SUPPLIED INFORMATION
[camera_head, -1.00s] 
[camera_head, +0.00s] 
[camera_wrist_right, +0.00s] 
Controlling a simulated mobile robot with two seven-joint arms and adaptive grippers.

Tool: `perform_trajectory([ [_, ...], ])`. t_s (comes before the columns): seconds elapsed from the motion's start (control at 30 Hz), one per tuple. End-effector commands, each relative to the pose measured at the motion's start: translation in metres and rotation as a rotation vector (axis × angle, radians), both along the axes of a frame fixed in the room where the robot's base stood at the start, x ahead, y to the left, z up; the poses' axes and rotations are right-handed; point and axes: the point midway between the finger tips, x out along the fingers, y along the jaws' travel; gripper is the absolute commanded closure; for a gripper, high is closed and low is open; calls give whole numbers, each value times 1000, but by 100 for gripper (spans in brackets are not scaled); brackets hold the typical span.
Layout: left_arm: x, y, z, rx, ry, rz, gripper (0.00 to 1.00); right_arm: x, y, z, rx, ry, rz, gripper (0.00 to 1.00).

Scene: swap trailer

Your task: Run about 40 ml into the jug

JOB
Copy all the lines, exactly.

PROBLEM SOLUTION
[camera_head, -1.00s] 
[camera_head, +0.00s] 
[camera_wrist_right, +0.00s] 
Controlling a simulated mobile robot with two seven-joint arms and adaptive grippers.

Tool: `perform_trajectory([ [_, ...], ])`. t_s (comes before the columns): seconds elapsed from the motion's start (control at 30 Hz), one per tuple. End-effector commands, each relative to the pose measured at the motion's start: translation in metres and rotation as a rotation vector (axis × angle, radians), both along the axes of a frame fixed in the room where the robot's base stood at the start, x ahead, y to the left, z up; the poses' axes and rotations are right-handed; point and axes: the point midway between the finger tips, x out along the fingers, y along the jaws' travel; gripper is the absolute commanded closure; for a gripper, high is closed and low is open; calls give whole numbers, each value times 1000, but by 100 for gripper (spans in brackets are not scaled); brackets hold the typical span.
Layout: left_arm: x, y, z, rx, ry, rz, gripper (0.00 to 1.00); right_arm: x, y, z, rx, ry, rz, gripper (0.00 to 1.00).

Scene: swap trailer

Your task: Run about 40 ml into the jug

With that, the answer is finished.